Records for this task start
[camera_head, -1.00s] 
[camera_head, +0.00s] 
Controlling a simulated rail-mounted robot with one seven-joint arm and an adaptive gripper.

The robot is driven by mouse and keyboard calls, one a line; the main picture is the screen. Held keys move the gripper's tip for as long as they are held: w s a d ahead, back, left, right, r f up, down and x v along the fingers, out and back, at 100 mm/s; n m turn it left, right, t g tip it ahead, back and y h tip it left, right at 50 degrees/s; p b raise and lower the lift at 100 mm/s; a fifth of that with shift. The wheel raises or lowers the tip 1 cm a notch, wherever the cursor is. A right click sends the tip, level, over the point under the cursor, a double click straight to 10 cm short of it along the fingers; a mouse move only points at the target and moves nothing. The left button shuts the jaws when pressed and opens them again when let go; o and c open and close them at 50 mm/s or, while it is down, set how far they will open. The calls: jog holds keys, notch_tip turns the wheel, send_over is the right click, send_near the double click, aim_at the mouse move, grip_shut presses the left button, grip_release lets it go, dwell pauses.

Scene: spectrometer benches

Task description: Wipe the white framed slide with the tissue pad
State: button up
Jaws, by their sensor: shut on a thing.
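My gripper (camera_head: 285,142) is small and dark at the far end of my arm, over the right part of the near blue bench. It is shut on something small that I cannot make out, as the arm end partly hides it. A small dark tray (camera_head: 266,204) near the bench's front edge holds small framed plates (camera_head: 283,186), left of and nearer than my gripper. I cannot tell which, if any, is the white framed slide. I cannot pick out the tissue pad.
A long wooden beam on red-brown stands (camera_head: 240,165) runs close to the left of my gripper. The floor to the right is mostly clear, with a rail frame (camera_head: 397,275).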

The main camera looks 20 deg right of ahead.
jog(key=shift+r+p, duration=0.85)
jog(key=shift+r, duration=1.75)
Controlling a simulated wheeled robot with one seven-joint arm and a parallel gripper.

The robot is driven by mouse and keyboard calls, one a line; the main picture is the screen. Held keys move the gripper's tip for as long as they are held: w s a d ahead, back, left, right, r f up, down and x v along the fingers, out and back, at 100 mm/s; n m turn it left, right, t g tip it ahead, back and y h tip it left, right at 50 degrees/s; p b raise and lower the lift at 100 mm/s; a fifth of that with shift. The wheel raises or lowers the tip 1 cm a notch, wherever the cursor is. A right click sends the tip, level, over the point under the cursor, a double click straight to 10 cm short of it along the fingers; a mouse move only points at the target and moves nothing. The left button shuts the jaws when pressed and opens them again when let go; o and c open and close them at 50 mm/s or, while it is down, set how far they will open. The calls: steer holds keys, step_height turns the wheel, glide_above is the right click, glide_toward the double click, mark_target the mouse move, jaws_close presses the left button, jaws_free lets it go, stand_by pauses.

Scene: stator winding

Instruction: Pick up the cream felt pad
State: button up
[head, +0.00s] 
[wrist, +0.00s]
Records for this task end
Set exercise: Filter the entries above down to the lines containing the word "seven".

Response to this task:
Controlling a simulated rail-mounted robot with one seven-joint arm and an adaptive gripper.
Controlling a simulated wheeled robot with one seven-joint arm and a parallel gripper.

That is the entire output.